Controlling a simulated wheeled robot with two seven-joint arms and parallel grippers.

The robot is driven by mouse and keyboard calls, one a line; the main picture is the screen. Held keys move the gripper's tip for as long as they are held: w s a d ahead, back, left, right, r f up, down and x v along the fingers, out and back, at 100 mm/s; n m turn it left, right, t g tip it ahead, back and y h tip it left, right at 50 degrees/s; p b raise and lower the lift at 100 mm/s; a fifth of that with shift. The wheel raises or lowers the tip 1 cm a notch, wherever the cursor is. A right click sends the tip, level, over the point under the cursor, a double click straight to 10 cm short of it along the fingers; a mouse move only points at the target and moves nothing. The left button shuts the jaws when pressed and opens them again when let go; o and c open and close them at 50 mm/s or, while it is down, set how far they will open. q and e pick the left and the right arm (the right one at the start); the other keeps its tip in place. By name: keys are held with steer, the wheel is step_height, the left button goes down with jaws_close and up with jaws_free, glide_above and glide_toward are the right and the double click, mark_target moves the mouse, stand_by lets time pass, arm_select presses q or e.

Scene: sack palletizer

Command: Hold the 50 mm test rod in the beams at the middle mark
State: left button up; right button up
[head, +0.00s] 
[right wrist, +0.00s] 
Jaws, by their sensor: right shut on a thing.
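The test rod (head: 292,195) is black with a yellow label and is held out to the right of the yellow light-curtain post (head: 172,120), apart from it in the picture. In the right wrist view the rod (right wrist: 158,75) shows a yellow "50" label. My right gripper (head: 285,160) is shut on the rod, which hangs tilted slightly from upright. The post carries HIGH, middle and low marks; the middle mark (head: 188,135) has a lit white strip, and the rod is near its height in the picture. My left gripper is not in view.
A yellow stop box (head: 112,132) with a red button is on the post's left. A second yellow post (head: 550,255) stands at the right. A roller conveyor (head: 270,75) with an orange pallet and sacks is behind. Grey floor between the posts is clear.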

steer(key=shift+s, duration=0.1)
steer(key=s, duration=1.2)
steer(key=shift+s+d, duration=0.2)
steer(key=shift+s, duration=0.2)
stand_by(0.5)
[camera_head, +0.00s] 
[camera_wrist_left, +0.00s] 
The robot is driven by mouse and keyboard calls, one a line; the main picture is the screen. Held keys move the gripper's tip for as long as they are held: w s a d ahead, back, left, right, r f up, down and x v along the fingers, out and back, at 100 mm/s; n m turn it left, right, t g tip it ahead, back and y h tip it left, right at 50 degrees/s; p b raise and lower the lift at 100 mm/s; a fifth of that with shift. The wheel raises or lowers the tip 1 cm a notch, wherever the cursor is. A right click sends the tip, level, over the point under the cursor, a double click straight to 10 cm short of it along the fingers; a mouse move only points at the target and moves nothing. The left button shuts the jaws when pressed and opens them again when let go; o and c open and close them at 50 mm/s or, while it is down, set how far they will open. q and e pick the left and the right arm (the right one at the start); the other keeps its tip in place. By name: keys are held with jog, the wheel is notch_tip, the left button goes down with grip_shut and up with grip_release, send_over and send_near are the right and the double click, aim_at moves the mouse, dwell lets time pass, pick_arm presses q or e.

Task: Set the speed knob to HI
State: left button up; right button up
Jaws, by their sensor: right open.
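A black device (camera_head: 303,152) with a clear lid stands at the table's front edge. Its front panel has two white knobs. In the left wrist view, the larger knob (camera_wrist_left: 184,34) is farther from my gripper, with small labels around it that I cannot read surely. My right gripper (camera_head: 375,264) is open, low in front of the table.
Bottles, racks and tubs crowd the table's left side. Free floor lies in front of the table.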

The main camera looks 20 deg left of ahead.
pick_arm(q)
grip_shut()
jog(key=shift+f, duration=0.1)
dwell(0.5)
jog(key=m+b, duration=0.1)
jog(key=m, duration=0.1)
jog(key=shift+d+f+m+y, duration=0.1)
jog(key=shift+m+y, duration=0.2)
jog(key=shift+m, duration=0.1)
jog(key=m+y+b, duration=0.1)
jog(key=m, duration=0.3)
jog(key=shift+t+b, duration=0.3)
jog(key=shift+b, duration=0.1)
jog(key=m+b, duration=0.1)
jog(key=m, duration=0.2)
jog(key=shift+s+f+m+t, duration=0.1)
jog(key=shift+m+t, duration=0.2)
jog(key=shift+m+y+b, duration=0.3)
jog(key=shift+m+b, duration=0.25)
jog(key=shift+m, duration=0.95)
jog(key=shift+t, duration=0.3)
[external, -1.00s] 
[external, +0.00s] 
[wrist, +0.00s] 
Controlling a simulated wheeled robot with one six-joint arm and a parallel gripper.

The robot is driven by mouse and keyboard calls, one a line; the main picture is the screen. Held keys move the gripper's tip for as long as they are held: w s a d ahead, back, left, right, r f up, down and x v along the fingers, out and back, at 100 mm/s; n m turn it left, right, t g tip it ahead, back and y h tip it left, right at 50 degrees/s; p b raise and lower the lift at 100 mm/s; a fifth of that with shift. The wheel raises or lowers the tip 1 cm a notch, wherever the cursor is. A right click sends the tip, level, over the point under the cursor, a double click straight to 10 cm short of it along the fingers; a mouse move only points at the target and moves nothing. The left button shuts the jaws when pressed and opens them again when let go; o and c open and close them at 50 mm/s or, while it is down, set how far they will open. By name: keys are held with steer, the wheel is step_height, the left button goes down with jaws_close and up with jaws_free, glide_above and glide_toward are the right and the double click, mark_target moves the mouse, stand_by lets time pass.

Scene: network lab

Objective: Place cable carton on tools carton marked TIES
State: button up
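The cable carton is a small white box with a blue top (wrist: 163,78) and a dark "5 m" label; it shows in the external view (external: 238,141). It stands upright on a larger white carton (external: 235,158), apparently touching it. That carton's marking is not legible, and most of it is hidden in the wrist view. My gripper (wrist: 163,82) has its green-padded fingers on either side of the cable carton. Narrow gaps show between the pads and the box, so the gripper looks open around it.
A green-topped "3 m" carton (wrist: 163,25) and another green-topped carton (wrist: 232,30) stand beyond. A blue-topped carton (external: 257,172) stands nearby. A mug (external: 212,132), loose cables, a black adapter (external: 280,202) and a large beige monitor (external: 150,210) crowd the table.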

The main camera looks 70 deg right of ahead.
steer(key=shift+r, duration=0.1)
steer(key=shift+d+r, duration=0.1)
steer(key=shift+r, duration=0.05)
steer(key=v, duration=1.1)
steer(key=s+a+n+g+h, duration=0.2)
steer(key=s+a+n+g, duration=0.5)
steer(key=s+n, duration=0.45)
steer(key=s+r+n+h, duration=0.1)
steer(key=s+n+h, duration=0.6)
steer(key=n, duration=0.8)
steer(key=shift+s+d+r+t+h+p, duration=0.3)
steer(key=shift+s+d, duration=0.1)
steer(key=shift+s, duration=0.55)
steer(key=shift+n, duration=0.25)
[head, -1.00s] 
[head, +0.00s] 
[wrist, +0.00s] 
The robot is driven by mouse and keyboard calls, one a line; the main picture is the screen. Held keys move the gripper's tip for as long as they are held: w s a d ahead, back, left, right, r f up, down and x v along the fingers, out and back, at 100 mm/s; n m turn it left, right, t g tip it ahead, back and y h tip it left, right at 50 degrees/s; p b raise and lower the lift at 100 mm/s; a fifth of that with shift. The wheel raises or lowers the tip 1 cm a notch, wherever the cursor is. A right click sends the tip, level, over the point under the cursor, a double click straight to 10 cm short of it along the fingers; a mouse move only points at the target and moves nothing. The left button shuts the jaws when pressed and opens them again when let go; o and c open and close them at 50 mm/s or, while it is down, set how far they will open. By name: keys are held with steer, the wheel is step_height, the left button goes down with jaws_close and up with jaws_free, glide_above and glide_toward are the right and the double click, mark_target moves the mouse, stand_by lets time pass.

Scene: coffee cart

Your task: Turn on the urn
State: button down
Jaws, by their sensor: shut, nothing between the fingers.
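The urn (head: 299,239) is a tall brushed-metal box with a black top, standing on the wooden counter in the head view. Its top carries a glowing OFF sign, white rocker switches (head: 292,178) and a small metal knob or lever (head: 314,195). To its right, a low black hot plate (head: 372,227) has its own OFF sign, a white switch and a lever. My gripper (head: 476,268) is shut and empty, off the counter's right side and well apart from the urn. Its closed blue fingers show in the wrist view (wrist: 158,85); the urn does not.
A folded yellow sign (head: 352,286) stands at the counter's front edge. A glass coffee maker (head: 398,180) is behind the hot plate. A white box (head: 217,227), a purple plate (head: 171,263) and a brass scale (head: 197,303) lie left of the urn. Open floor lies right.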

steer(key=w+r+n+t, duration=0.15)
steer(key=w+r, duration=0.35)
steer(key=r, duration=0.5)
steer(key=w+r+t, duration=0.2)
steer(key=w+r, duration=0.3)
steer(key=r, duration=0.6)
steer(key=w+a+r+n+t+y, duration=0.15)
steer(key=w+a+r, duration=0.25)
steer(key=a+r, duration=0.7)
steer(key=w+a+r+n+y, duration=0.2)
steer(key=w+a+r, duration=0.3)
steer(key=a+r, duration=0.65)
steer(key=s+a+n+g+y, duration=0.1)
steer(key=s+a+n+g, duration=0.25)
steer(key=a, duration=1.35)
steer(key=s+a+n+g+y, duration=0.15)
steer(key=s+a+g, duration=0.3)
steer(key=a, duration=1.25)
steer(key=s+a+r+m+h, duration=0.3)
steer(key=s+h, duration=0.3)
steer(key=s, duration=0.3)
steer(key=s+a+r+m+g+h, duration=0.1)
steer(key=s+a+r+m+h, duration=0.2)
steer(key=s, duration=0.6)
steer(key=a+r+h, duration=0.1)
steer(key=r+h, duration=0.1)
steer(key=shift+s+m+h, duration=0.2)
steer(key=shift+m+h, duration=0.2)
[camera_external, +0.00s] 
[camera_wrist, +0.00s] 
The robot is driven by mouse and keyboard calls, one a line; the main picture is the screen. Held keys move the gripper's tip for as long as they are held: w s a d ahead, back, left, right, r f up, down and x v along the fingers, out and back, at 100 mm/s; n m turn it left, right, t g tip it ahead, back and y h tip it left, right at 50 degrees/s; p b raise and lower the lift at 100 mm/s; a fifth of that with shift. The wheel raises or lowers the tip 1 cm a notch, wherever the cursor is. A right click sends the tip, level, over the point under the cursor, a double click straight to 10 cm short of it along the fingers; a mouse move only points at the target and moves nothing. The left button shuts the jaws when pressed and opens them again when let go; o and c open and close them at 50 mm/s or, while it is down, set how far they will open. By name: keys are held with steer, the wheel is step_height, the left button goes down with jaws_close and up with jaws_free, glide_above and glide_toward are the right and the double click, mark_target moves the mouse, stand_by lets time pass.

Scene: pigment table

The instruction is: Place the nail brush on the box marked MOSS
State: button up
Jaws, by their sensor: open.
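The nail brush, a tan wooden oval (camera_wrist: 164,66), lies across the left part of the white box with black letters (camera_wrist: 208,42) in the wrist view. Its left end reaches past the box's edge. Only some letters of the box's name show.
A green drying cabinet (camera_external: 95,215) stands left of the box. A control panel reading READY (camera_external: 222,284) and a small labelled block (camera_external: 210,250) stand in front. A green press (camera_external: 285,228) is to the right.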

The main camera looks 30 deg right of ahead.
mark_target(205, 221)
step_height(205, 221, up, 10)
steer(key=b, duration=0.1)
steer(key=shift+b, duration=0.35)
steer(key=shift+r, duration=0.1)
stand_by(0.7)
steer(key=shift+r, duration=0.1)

-- -- --

> **PROBLEM DETAILS**: Reproduce every line of the listing above in which the string "joint" appears.

> **RESULT FOR THIS TASK**:
Controlling a simulated wheeled robot with two seven-joint arms and parallel grippers.
Controlling a simulated wheeled robot with one six-joint arm and a parallel gripper.

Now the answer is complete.